I’m very happy with my new super cozy sweatshirt! Because I started with a large shirt, it’s long enough and the sleeves fit great, but it is now slim and flattering. I hope you are able to re-purpose some of your old shirts too! Happy sewing!


29 thoughts on “Home Made Sweat Shirt Re-Do

  1. This is really good – well done you! My husband has a few of hoodies he doesn’t wear any more so I shall be raiding his wardrobe in the morning! Thanks a lot for doing this. Great job.

  2. This is great. I like the look of long tailored hoodies. Maybe I will try this with one that’s even bigger to make it more like a hoodie dress.

    P.s. Go Wisconsin!!!

  3. Awesome tutorial! Thank you for the inspiration. My husband has some huge hoodies he never uses; I’m going to dust them off and give them a new life!

  4. Great tutorial! I think I’ll give it a try. Just puzzled by this part ” cut at the fold, (shown above) then once I had cut along the fold, I cut the sweater where the fold touched the other side,” I’m trying to figure out what you mean by where the fold touched the other side?

  5. Excellent tute! I was given 4 huge sweatshirts a few years ago and they have stayed in the closed as I couldn’t wear them as they were. Now I know how to alter them, thank you! Saw a Pinterest pin today with a link back to you, glad I clicked over!

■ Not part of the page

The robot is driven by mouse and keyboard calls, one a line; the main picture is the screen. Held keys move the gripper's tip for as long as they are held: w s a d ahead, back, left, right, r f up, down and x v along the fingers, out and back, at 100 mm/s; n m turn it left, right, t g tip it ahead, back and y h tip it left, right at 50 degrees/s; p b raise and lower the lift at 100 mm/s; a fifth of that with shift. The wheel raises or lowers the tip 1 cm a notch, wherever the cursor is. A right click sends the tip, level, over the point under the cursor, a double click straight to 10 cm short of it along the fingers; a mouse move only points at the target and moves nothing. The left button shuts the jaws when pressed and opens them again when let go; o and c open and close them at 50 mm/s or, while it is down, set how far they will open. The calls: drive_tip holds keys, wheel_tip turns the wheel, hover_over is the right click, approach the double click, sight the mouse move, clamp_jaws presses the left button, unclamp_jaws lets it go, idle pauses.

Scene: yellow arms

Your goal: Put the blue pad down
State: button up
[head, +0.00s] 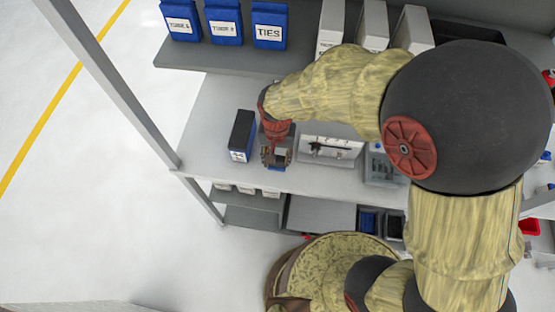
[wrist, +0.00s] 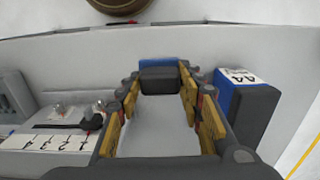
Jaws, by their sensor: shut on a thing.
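In the wrist view the blue pad (wrist: 158,63), a small block with a blue face and a dark grey face, sits between the far ends of my yellow-lined fingers. My gripper (wrist: 160,80) is shut on it. In the head view my gripper (head: 276,156) points down over the front part of the grey worktop, and it mostly hides the pad. I cannot tell whether the pad touches the worktop.
A blue and black box (head: 242,136), labelled A4 in the wrist view (wrist: 240,95), stands close beside my gripper. A white panel with small tools (head: 331,149) and a grey tray (head: 381,166) lie on the other side. A shelf (head: 215,59) with labelled bins overhangs the back.

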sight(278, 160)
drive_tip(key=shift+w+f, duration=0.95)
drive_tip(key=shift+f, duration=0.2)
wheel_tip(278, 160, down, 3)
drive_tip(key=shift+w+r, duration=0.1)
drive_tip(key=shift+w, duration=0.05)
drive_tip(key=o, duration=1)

  6. have you found that after washing it a few times it begins to unravel on the sides where you have sewn? if not how exactly did you sew the sides and with what stitch? thanks!

      1. thanks! i had made flannel pajama pants from a tutorial like this and the blogger only did it with a simple stitch and iv washed them only once and its unraveled and are no good now… wanting to avoid that this time around. thanks for the quick response too!

  7. You’ve inspired me!ive wanted to do one of these sweatshirts for the longest time and havent gotten around to it,im starting tomorrow! yours looks awesome! Good job!

  8. Thanks for the picture tutorial. I made mine tonight in 4 hours. I chose not to line the hood. Looks cool. I recommend using contrasting colors for the buttons and trim. I also lined my hoodie pockets with accent material. Going to make one for my sister next.